[What needs to be done]: Look through the listing and locate every line containing the word "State"; copy those lines.

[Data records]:

-.-.-

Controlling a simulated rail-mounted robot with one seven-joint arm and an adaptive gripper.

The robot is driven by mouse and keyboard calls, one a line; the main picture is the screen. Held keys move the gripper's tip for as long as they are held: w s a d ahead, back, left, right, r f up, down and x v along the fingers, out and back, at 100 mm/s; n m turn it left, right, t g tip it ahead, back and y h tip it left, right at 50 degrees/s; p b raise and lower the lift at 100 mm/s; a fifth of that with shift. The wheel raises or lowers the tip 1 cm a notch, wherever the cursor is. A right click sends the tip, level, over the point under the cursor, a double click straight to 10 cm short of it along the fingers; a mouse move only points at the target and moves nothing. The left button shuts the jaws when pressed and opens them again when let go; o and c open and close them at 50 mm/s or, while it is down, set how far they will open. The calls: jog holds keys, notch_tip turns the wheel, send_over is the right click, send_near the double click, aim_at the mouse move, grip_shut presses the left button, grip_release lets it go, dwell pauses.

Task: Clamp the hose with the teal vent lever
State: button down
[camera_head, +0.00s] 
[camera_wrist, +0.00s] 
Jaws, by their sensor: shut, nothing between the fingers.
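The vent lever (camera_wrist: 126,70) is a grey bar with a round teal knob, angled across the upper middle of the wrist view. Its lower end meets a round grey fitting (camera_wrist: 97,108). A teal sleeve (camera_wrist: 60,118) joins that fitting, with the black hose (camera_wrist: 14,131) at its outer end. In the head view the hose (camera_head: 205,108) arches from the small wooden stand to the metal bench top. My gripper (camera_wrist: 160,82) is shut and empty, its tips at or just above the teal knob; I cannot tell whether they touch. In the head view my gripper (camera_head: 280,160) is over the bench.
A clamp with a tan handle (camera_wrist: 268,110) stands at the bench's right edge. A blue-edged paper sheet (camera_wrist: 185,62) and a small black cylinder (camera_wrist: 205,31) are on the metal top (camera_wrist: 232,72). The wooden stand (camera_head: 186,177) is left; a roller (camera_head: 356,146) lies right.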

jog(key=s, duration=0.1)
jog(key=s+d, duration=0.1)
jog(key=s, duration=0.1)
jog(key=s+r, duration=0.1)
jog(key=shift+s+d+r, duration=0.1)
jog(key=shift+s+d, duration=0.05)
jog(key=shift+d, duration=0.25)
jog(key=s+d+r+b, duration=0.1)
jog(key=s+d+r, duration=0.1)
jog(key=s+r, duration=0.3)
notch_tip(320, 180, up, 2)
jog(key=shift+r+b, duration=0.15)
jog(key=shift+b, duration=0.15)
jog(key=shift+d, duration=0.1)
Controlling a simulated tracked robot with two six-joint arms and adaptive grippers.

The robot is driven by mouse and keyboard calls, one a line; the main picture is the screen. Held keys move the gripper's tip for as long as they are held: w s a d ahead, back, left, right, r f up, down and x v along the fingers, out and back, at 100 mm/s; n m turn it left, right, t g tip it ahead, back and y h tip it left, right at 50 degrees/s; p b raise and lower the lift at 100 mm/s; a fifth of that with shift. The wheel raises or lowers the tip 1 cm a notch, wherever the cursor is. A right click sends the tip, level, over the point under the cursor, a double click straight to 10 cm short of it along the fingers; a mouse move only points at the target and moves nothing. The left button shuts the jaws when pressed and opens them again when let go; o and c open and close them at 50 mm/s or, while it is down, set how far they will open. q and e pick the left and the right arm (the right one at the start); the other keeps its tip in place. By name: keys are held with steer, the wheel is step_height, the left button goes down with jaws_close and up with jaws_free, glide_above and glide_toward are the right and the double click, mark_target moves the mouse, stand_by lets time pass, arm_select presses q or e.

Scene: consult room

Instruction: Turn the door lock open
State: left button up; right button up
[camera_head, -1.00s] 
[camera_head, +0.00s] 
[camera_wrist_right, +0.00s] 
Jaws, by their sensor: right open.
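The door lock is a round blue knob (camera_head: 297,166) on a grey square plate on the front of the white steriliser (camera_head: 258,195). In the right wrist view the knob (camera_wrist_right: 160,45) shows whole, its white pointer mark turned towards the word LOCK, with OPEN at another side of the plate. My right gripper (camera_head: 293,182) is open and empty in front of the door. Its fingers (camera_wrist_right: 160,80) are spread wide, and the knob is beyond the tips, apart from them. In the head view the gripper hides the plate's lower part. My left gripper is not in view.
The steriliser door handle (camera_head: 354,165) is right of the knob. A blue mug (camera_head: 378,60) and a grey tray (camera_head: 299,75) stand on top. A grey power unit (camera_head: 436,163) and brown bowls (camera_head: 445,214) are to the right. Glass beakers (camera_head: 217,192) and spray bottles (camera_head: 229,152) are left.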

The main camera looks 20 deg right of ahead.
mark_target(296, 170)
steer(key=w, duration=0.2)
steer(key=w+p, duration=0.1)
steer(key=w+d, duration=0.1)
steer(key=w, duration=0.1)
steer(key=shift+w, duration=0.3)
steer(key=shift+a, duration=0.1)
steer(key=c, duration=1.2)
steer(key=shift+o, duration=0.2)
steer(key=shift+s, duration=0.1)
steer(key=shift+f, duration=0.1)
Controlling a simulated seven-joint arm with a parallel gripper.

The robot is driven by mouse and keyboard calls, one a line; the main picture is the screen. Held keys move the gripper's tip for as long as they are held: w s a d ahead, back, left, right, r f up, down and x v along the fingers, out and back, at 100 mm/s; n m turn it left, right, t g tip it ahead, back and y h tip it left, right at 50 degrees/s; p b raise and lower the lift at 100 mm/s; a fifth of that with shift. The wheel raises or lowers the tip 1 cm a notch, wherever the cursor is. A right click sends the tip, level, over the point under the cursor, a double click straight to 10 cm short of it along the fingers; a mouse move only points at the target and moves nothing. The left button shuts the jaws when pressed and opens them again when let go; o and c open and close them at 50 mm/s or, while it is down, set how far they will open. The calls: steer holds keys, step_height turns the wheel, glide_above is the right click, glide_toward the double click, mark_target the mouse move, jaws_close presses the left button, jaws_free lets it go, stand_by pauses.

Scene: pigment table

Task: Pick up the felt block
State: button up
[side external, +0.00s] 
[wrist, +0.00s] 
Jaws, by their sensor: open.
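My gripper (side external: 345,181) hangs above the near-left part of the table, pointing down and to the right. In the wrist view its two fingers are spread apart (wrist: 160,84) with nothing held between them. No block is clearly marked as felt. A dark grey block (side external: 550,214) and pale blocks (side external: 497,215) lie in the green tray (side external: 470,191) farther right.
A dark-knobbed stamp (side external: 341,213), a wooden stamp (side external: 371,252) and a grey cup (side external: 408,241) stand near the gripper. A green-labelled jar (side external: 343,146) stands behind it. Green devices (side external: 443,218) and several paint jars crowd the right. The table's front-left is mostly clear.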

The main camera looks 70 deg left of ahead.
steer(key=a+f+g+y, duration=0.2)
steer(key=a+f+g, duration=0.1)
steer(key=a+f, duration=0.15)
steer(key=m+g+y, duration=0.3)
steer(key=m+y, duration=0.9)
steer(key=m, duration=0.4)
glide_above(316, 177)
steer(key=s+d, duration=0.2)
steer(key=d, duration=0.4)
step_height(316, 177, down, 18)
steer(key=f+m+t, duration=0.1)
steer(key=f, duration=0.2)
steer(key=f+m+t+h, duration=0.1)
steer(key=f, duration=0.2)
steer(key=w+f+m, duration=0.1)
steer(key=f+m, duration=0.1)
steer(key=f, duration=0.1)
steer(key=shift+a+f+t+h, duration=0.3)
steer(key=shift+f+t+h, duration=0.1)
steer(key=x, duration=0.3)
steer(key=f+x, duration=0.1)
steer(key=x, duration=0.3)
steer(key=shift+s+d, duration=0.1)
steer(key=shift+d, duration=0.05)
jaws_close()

-.-.-

[Task solution]:
State: button down
State: left button up; right button up
State: button up

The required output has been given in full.